Scrooge sees the face of his deceased business partner, Jacob Marley, on the door knocker.

That night, Scrooge is visited by three more spirits, past, present and future. Scrooge is shown successive visions starting with the days when he was working for Mr. Fezziwig, when he was young and free, and the breaking of his engagement to a woman, who is never identified. Then the Spirit of Christmas Present shows him Bob Cratchit's humble family enjoying their Christmas dinner, which consists of the bare necessities of life. Next, he sees his nephew disappointed by being refused the hand of the one girl he loves, because of his poverty, poverty which Scrooge could help. The suffering of Victorian England's working poor is represented by an outstretched hand.

Scrooge is visited by the Spirit of Christmas Present.

And then, peering forward into the future, Scrooge is shown the picture of himself dying in his lonely room. The only person with him at the time, a woman caretaker, removes his prominent ring almost before his eyes shut for the last time. He reads his own tombstone which tells a pitiful story, that he lived and died without a friend. This vision proves too much for Scrooge's hardness. He repents of his former mode of life and, staggering back, drops unconscious upon his bed.

The Spirit of Christmas Future shows Scrooge his own tombstone.

Awakening to street urchins singing below his window, Scrooge is a new man. He runs into the Charity Relief Committee and makes a sizable donation. He then goes to Fred’s house and gives him a paper telling him that as his partner, he will be amply able to marry the girl of his choice.

Finally, both men go to visit Cratchit’s home with a large bird for the family’s dinner. Cratchit thinks that his employer is crazy when he sees him smile and sees all the good things which Scrooge has brought. Tiny Tim is shown but unlike most adaptations, he is not the center of Scrooge’s attention.

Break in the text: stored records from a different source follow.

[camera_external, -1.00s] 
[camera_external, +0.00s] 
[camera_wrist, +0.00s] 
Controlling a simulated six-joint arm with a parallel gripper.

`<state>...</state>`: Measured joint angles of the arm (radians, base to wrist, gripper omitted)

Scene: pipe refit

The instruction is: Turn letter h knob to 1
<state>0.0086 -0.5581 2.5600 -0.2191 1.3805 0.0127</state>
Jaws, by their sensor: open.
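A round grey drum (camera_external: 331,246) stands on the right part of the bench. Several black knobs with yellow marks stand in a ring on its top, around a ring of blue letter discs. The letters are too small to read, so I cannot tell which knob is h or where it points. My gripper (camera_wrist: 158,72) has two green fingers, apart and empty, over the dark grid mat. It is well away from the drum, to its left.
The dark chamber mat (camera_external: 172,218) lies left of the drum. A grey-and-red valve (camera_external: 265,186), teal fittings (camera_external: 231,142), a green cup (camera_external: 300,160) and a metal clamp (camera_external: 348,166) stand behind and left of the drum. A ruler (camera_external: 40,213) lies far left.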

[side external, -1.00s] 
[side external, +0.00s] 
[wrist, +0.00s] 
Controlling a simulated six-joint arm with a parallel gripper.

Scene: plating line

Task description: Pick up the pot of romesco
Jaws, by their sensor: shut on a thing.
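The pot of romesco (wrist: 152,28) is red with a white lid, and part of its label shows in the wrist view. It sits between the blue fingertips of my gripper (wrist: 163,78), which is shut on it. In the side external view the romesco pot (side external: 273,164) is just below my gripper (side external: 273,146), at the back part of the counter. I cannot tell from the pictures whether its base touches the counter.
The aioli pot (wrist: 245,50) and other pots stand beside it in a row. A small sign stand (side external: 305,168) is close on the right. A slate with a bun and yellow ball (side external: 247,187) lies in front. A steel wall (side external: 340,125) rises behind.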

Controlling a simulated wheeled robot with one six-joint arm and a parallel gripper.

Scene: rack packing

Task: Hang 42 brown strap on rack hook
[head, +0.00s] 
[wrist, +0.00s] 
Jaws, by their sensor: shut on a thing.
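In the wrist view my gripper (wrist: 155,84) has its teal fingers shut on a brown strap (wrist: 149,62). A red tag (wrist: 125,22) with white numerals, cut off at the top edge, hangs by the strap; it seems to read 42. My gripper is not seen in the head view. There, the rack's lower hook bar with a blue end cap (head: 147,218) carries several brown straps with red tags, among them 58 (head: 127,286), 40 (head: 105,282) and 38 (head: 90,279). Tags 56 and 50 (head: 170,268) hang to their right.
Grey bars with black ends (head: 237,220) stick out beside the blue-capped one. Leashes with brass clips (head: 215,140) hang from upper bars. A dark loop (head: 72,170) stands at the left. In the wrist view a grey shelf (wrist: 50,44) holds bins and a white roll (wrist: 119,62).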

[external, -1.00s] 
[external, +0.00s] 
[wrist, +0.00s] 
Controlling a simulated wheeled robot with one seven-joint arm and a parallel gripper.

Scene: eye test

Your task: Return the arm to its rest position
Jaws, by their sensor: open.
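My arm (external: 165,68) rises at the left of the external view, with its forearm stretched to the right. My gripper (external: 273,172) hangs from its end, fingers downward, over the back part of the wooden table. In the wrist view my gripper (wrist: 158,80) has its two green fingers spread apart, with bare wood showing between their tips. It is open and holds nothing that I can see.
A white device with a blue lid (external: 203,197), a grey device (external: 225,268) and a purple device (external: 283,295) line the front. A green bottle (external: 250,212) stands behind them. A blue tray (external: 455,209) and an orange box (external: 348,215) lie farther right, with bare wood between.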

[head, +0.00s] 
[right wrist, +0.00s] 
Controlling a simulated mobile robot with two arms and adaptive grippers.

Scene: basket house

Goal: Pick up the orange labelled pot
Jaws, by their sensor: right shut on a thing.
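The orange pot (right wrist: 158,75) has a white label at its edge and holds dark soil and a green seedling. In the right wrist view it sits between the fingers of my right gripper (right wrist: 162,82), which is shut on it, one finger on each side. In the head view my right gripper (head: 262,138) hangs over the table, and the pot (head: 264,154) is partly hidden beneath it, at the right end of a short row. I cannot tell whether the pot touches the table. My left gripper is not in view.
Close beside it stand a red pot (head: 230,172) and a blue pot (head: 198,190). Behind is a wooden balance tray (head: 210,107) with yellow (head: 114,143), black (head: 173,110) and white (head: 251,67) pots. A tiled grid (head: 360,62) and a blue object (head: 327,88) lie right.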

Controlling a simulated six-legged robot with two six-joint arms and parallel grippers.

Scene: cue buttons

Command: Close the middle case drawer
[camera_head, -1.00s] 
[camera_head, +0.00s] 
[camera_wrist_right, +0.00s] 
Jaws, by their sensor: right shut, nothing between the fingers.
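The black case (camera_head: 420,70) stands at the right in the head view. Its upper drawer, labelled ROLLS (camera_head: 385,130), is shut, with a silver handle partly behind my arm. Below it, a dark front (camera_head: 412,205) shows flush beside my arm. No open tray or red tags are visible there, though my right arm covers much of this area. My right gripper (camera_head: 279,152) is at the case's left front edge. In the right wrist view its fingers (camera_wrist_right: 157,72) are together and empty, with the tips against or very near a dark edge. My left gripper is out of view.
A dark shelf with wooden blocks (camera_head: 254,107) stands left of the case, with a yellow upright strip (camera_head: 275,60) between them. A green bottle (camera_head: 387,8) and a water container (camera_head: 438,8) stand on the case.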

This film is a real speedrun through Dickens’ story. There are few interstitial cards to explain what is going on and this version seems to rely on the audience’s own familiarity with the original text. There is no character development; each scene seems to start in the middle of the action and move quickly onto the next.

The production values for the most part are standards for the day, with no dynamic lighting or camera movement and only a few set pieces. However, the film does utilize double and even triple exposures when the sprits are showing Scrooge his past, present and future.

The acting, like the lighting, is pretty flat. It’s hard to get a sense of Marc McDermott’s acting abilities. An Australian actor, he appeared on stage in the U.S. and England before he was hired by Thomas Edison in 1909 to appear as a featured player at Edison's Bronx studio. He would go on to appear in about 180 films at Edison and at Vitagraph studios until his death in 1929.

Charles Stanton Ogle, who played Cratchit, began working in films in the short, The Boston Tea Party (1908) directed by Edwin S. Porter. Before he quit films in 1926, Ogle would appear in more than 300 titles. He would also be the first actor to portray Frankenstein’s monster in Edison’s production of the Mary Shelley novel. His Cratchit is hard to judge as he is a relatively minor character in this retelling.

I’ve read varying run times for this film, including everything from 17 minutes to 13 minutes to the barely 10-minute version I saw. I’m not sure which is the real runtime, but there are no doubt frames lost to time.

While the film has some interesting visual effects, especially for its time, that is not enough to recommend it. This is not the version you want to watch if you’re unfamiliar with the story. If you’ve never read Dickens’ novella, or seen one of the more modern remakes, you may find yourself wondering what is going on.

The appeal of this version is purely historical. If you want to feel more of the spirit, then I would recommend one of the following: Scrooge (1935), starring Sir Seymour Hicks; A Christmas Carol (1951) starring Alastair Sim; or A Christmas Carol (1938) starring Reginald Owen. Any one of these films does a much better job at adapting Dickens’ tale of redemption.